Task directions
Your task is to quote the material that follows, in full and exactly.

Data
+---+

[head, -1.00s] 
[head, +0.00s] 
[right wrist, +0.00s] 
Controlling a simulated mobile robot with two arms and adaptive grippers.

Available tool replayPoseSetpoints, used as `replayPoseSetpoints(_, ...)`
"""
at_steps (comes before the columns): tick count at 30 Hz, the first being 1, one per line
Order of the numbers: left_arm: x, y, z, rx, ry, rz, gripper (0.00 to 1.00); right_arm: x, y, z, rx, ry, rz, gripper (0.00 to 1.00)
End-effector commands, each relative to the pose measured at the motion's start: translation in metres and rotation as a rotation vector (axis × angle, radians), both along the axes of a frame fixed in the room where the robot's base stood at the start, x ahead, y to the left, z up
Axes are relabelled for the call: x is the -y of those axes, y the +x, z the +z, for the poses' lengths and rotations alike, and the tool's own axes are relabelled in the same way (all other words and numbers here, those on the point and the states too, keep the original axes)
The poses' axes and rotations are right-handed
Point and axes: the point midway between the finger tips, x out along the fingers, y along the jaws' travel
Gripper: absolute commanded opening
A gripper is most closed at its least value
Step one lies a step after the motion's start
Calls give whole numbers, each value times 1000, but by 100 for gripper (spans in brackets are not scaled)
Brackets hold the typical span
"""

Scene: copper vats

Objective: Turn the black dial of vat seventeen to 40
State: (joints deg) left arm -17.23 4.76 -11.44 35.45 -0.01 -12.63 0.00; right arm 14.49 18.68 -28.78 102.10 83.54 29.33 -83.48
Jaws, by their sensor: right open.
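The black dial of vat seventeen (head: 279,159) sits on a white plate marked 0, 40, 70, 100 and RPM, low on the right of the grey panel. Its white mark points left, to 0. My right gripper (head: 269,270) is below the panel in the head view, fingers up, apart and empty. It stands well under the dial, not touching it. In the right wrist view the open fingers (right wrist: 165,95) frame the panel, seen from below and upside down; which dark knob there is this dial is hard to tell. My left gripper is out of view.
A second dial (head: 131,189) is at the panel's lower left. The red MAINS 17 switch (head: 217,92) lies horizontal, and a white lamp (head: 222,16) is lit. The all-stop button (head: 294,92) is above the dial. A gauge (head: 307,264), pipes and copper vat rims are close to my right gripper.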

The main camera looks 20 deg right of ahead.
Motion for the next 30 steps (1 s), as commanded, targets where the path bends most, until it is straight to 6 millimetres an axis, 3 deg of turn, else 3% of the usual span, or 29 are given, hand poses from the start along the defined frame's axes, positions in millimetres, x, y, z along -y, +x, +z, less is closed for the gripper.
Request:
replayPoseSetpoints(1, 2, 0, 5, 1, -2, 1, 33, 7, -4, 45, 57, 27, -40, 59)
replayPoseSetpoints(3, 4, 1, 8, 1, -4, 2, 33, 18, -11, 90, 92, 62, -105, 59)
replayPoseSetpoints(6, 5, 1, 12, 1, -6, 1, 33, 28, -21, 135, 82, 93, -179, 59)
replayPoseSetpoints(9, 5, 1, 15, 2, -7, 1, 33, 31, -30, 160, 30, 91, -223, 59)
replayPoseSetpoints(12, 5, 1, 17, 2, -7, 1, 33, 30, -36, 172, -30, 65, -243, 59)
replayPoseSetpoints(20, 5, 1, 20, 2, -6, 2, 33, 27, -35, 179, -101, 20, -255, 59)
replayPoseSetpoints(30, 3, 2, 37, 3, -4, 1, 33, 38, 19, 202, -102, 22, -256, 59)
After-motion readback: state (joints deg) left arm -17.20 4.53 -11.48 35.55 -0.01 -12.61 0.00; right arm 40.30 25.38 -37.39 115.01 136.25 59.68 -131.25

+---+

Reply to the exercise
[head, -1.00s] 
[head, +0.00s] 
[right wrist, +0.00s] 
Controlling a simulated mobile robot with two arms and adaptive grippers.

Available tool replayPoseSetpoints, used as `replayPoseSetpoints(_, ...)`
"""
at_steps (comes before the columns): tick count at 30 Hz, the first being 1, one per line
Order of the numbers: left_arm: x, y, z, rx, ry, rz, gripper (0.00 to 1.00); right_arm: x, y, z, rx, ry, rz, gripper (0.00 to 1.00)
End-effector commands, each relative to the pose measured at the motion's start: translation in metres and rotation as a rotation vector (axis × angle, radians), both along the axes of a frame fixed in the room where the robot's base stood at the start, x ahead, y to the left, z up
Axes are relabelled for the call: x is the -y of those axes, y the +x, z the +z, for the poses' lengths and rotations alike, and the tool's own axes are relabelled in the same way (all other words and numbers here, those on the point and the states too, keep the original axes)
The poses' axes and rotations are right-handed
Point and axes: the point midway between the finger tips, x out along the fingers, y along the jaws' travel
Gripper: absolute commanded opening
A gripper is most closed at its least value
Step one lies a step after the motion's start
Calls give whole numbers, each value times 1000, but by 100 for gripper (spans in brackets are not scaled)
Brackets hold the typical span
"""

Scene: copper vats

Objective: Turn the black dial of vat seventeen to 40
State: (joints deg) left arm -17.23 4.76 -11.44 35.45 -0.01 -12.63 0.00; right arm 14.49 18.68 -28.78 102.10 83.54 29.33 -83.48
Jaws, by their sensor: right open.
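The black dial of vat seventeen (head: 279,159) sits on a white plate marked 0, 40, 70, 100 and RPM, low on the right of the grey panel. Its white mark points left, to 0. My right gripper (head: 269,270) is below the panel in the head view, fingers up, apart and empty. It stands well under the dial, not touching it. In the right wrist view the open fingers (right wrist: 165,95) frame the panel, seen from below and upside down; which dark knob there is this dial is hard to tell. My left gripper is out of view.
A second dial (head: 131,189) is at the panel's lower left. The red MAINS 17 switch (head: 217,92) lies horizontal, and a white lamp (head: 222,16) is lit. The all-stop button (head: 294,92) is above the dial. A gauge (head: 307,264), pipes and copper vat rims are close to my right gripper.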

The main camera looks 20 deg right of ahead.
Motion for the next 30 steps (1 s), as commanded, targets where the path bends most, until it is straight to 6 millimetres an axis, 3 deg of turn, else 3% of the usual span, or 29 are given, hand poses from the start along the defined frame's axes, positions in millimetres, x, y, z along -y, +x, +z, less is closed for the gripper.
Request:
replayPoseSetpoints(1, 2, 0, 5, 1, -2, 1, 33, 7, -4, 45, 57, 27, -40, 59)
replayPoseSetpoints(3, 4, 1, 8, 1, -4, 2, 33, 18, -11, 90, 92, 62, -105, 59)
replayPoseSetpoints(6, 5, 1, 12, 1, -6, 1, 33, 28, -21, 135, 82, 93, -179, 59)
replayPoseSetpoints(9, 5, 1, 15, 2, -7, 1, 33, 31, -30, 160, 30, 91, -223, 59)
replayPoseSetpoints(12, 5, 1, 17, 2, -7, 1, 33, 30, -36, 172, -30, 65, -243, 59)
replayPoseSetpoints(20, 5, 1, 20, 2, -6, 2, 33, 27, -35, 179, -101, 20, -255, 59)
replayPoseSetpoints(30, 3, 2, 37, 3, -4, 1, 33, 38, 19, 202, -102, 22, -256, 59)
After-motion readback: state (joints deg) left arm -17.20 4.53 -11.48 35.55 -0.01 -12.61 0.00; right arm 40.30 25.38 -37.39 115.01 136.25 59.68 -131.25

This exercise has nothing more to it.